Task goal
Among the records that follow, set down only the lines from the one containing "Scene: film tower" to the one containing "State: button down", both included, exactly.

Supplied records
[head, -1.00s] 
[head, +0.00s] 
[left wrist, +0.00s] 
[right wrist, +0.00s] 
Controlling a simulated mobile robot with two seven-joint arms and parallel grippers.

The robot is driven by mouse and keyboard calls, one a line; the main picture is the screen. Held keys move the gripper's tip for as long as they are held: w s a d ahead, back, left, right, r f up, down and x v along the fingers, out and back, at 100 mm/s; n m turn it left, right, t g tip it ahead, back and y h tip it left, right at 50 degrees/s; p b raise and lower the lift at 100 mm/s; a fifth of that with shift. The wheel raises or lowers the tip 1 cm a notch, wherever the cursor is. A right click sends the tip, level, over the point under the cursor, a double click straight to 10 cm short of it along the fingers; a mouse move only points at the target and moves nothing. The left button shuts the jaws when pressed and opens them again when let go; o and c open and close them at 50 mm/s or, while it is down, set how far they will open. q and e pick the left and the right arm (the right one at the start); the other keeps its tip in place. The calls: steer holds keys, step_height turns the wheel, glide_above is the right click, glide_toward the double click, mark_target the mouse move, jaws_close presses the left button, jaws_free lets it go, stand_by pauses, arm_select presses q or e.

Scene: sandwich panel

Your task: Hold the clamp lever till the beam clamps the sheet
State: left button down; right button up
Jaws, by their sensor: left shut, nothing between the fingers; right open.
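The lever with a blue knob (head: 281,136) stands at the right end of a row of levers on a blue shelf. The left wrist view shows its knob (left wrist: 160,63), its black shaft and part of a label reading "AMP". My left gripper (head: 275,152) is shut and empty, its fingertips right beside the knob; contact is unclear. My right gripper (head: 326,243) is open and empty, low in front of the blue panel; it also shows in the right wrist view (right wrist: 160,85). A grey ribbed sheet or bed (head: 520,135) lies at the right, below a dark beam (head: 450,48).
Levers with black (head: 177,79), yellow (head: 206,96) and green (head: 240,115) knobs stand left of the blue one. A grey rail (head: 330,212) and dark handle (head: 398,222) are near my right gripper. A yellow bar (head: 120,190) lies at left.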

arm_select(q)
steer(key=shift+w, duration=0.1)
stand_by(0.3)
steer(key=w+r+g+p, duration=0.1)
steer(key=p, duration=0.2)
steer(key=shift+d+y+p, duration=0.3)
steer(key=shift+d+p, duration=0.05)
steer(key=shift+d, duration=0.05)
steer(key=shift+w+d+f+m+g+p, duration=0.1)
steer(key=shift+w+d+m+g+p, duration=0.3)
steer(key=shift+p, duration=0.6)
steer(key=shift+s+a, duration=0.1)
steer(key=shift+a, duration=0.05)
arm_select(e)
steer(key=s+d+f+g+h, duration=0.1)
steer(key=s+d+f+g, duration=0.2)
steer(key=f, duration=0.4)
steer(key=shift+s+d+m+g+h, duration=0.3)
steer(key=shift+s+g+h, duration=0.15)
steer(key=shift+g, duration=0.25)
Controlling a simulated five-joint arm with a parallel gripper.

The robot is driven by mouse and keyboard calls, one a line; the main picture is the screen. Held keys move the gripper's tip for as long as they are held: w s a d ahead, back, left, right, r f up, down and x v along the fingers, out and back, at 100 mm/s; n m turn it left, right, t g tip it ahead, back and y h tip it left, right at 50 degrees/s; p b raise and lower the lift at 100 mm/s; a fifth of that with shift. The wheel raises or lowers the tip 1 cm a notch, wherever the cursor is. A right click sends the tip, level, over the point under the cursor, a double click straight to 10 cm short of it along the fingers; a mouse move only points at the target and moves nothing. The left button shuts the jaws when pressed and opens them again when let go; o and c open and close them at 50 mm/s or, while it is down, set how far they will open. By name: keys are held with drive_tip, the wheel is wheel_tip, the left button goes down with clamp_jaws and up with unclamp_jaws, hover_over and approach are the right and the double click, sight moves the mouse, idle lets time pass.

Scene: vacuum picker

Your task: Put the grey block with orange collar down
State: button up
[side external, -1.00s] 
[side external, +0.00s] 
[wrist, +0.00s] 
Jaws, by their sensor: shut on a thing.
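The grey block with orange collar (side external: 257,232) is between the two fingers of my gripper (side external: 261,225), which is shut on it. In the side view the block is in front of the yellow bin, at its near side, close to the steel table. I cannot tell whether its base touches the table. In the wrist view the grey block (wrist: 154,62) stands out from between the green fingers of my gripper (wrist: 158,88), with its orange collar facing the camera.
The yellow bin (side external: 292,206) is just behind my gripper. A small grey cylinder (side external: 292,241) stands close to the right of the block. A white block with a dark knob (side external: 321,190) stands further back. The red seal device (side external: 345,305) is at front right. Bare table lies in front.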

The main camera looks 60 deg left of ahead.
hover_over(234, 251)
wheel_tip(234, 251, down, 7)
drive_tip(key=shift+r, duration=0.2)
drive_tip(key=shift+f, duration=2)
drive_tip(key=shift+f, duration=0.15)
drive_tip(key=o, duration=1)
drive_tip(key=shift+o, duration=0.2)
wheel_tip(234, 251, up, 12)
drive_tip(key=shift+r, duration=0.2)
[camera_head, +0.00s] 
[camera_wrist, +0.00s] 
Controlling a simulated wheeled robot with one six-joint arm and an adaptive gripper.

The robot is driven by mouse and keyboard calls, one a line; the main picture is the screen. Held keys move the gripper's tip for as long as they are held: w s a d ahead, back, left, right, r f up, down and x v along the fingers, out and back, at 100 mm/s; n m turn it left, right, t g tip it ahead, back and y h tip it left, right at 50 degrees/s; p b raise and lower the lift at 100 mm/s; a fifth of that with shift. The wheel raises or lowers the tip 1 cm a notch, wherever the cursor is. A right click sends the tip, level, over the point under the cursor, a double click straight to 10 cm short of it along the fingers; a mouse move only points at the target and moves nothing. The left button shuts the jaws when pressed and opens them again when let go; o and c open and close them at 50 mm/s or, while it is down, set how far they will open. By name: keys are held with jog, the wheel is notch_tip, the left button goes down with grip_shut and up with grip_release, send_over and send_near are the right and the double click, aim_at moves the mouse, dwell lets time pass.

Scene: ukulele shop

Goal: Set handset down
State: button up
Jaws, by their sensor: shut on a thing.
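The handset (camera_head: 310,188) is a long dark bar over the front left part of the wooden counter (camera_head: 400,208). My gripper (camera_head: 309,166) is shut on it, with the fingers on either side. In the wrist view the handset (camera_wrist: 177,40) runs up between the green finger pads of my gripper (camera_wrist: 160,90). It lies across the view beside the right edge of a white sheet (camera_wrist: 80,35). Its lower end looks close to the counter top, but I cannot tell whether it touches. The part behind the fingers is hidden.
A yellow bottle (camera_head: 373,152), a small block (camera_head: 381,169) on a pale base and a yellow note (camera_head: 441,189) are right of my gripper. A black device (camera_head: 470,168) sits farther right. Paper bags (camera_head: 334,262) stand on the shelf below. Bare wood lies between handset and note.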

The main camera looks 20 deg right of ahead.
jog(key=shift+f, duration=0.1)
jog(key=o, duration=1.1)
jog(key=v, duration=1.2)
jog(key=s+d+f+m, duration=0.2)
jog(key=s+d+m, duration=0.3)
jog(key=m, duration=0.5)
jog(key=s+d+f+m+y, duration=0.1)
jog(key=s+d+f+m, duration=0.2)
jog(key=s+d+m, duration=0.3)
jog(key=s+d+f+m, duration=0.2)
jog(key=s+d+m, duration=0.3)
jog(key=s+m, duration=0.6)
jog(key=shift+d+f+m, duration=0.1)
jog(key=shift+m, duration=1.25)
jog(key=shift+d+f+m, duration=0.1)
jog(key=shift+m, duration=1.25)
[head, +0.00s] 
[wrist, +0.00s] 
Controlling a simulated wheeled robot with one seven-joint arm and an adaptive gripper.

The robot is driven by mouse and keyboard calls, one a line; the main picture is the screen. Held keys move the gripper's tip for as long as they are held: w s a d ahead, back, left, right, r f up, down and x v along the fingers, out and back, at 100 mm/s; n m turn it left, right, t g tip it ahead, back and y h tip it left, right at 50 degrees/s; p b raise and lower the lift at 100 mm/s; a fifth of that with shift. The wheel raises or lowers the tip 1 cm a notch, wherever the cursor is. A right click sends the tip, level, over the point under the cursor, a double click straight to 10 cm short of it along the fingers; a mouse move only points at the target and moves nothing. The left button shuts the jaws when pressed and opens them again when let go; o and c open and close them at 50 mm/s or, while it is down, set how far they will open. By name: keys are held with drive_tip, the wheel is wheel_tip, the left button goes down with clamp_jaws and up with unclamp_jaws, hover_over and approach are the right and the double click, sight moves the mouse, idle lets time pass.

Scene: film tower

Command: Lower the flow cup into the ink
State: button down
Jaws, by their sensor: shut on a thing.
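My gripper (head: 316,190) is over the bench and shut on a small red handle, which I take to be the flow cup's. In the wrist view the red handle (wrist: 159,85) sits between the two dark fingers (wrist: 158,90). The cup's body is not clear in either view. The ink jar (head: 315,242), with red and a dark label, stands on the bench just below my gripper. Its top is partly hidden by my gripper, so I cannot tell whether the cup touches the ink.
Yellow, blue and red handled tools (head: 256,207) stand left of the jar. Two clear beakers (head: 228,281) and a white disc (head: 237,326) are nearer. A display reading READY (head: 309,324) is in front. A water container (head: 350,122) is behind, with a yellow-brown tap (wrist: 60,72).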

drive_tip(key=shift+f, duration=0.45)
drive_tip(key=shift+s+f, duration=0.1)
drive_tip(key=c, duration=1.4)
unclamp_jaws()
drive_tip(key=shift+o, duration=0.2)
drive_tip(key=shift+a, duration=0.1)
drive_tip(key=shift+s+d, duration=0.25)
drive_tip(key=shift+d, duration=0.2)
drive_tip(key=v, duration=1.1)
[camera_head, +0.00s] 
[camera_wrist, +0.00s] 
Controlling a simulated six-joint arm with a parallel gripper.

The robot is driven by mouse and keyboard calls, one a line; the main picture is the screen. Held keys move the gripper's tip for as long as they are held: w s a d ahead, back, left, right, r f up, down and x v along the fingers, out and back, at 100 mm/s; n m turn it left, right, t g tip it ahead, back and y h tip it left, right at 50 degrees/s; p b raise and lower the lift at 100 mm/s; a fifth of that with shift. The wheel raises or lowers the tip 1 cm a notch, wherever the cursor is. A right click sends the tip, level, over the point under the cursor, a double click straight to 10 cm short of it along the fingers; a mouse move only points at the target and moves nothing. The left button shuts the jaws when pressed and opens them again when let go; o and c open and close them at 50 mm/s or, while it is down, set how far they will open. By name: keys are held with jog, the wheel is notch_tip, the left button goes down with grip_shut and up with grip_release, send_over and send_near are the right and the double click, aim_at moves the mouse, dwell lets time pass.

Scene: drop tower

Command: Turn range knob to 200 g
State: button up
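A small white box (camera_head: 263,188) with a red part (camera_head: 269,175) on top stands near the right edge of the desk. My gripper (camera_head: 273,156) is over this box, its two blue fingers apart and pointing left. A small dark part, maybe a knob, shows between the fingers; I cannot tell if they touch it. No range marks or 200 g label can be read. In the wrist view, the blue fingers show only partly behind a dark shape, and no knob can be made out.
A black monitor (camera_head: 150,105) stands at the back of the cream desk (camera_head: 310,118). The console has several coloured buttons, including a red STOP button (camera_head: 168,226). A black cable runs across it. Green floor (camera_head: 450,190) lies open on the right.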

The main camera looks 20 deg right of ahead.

Complete output
Scene: film tower

Command: Lower the flow cup into the ink
State: button down

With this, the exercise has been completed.